■ Problem details ■
Determine how many lines hold "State" and give only that number.

■ Material supplied ■

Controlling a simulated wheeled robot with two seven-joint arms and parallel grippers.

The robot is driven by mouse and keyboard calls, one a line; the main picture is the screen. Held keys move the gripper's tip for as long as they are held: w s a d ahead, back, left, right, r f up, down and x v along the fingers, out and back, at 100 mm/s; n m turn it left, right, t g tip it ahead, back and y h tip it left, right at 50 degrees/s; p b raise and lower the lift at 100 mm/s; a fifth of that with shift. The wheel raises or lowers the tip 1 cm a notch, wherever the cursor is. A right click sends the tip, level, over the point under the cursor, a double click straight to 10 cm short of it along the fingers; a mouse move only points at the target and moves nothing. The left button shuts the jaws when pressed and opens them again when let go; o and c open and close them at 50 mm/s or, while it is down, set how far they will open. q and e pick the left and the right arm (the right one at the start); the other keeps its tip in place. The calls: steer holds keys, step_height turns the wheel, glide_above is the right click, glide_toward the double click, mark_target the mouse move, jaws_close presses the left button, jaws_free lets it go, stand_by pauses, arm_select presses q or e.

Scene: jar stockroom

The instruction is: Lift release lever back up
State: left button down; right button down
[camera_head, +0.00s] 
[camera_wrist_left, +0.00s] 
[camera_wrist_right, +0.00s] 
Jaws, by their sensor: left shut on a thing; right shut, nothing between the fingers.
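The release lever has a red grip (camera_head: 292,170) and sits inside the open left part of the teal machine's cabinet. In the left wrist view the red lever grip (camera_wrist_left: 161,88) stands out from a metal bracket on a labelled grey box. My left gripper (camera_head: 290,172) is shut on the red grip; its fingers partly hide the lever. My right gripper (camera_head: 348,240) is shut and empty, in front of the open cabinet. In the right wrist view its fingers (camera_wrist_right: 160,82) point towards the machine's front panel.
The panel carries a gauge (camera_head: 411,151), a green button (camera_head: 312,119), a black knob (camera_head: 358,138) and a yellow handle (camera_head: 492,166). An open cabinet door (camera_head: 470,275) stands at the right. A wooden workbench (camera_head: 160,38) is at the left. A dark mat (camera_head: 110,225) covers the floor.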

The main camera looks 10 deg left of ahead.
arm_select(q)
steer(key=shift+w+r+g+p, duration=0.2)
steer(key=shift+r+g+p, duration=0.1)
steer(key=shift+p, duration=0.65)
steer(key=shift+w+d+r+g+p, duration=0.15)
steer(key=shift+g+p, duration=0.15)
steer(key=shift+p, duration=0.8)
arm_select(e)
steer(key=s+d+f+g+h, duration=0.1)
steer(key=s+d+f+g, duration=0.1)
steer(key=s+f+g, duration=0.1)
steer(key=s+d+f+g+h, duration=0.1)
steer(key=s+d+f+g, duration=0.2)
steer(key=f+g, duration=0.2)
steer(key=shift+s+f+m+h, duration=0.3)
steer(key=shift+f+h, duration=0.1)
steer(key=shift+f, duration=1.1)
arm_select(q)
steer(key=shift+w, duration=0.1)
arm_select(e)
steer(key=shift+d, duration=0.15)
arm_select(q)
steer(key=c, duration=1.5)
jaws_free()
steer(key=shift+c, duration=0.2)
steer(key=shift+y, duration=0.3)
---
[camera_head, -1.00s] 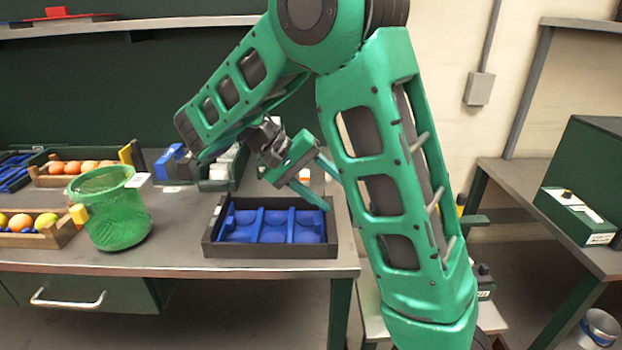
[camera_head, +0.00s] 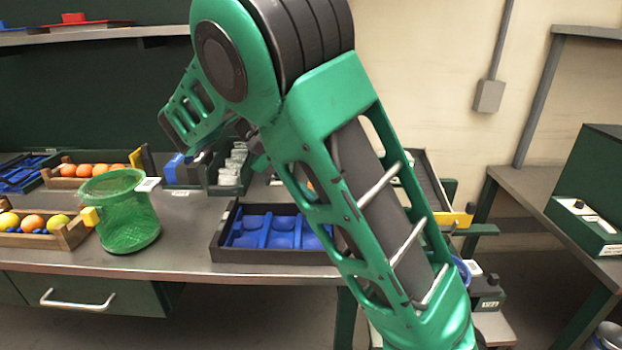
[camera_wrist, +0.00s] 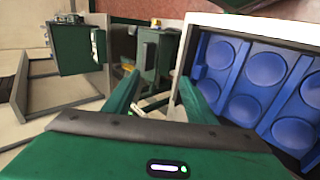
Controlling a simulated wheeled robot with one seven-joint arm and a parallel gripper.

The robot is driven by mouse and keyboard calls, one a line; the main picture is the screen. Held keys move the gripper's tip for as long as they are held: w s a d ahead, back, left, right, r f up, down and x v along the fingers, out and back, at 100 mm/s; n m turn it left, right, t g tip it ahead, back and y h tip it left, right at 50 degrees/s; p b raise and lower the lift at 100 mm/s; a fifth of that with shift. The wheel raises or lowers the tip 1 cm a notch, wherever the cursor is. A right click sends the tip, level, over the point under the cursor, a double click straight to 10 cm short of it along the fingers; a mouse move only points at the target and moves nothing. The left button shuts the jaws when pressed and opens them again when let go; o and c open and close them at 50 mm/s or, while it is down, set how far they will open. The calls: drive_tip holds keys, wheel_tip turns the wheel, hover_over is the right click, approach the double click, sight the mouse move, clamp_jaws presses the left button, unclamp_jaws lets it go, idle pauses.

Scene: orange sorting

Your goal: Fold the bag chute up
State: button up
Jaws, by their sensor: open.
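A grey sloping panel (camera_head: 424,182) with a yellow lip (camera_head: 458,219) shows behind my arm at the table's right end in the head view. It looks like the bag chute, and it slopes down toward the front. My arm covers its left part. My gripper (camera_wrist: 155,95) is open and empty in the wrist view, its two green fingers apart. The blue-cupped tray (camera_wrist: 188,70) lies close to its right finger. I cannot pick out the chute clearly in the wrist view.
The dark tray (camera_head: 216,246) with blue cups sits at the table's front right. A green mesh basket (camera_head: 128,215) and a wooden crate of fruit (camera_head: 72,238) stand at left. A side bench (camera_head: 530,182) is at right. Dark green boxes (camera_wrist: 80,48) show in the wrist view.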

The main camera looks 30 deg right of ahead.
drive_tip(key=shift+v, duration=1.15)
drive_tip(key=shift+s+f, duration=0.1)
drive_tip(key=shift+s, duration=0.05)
---
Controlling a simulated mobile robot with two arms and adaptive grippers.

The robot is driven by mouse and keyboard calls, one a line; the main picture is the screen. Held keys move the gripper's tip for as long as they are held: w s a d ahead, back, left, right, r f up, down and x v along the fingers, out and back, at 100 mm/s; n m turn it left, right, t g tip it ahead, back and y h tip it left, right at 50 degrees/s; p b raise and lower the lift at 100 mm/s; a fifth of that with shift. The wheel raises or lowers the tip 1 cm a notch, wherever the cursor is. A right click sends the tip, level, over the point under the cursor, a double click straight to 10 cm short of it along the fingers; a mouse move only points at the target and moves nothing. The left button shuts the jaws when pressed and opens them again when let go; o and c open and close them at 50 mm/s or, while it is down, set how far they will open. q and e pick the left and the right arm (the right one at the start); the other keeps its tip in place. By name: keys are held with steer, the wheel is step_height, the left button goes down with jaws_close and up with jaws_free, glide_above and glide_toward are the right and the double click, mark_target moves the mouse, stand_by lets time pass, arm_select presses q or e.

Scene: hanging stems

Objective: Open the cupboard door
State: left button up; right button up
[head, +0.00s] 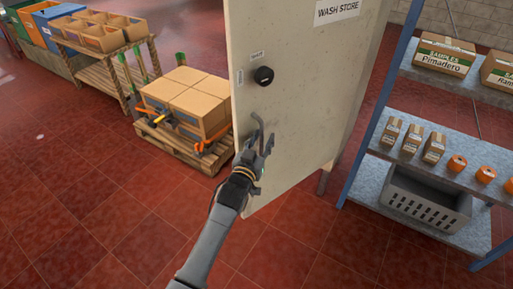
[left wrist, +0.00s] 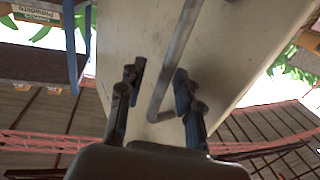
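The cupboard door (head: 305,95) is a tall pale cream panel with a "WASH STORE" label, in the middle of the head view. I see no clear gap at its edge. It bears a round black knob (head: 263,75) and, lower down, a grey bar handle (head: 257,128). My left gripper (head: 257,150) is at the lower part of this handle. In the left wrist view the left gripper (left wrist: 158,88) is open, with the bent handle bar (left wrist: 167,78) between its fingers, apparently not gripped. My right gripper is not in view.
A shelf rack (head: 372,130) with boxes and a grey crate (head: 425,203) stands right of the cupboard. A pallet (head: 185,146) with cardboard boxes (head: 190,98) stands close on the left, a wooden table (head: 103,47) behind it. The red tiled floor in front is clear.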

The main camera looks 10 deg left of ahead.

■ Response ■
3